Tuesday, October 13, 2009

Kentucky Innocence Project Exonerates Man Wrongly Convicted

The most overworked, underpaid, unappreciated lawyers in the Commonwealth are the only thing standing between you and a medieval INjustice system.

An order has been signed by a Jefferson Circuit Court Judge vacating the conviction of Edwin A. Chandler for charges stemming from the robbery and murder of a convenient store clerk in 1993. Mr. Chandler was convicted by a jury in 1995 and received a sentence of 30 years. He was incarcerated for nine years before he was released on parole.

Mr. Chandler has maintained his innocence since his arrest in 1993. Fingerprints left on a beer bottle, alleged by the prosecution to have been handled by the perpetrator, were not Mr. Chandler’s. Furthermore, hairs taken from a stocking mask purportedly discarded by the robber, did not match Mr. Chandler’s. The photos recovered from a surveillance tape, a tape erased by the police prior to trial, did not look like Mr. Chandler; and an eyewitness told the jury Mr. Chandler was not the person he saw. Mr. Chandler was convicted on the basis of a statement he gave to the police; a statement he told the courts from the beginning, was coerced.

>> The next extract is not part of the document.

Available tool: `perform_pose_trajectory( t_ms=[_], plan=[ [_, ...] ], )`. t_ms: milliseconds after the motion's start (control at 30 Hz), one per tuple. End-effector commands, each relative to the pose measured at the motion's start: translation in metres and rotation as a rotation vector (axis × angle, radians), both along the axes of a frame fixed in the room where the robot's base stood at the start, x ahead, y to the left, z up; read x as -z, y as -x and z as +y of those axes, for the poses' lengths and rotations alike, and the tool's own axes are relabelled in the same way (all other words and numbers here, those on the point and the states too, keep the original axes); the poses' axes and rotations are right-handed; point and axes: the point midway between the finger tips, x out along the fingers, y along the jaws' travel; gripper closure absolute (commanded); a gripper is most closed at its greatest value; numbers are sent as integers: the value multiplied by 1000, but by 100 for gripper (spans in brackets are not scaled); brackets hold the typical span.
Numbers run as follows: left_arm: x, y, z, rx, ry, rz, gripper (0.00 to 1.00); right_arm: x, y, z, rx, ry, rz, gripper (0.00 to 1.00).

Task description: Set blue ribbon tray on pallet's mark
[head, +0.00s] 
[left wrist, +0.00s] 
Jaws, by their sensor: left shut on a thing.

The Kentucky Innocence Project agreed to investigate his case with the hope technological advancements would help with the hair and fingerprint analysis. While the retesting of the hair did not bear any fruit, the fingerprints taken off the bottle yielded a match to someone already incarcerated in the state on a violent felony. Based on this fingerprint match and additional interviews of the eyewitnesses, Mr. Chandler has been cleared of this crime.

Following the announcement of the exoneration, Public Advocate Ed Monahan, said: “National reports indicate between 4%-10% of the people incarcerated in this country are innocent. Our system must ensure that only guilty people are punished. We are not adequately doing that. Mr. Chandler’s case illustrates the need for common sense reform. Implementing a requirement of video taping confessions, a simple reform already adopted in 500 other jurisdictions, could have prevented this grave injustice.”

Marguerite Neill Thomas, Mr. Chandler’s attorney and the Director of the Kentucky Innocence Project, expressed her relief for Mr. Chandler and his family. Ms. Thomas said, “While it took a slight summer breeze to convict Mr. Chandler, it took a perfect storm to clear his name.” She acknowledged the work of the Chase Law School student who worked on the case, the staff of the Innocence Project who identified the name of the actual perpetrator for the police and were persistent in having the case heard, and to Sergeant Butler of the Louisville Metro Police Department for his diligence in righting this wrong.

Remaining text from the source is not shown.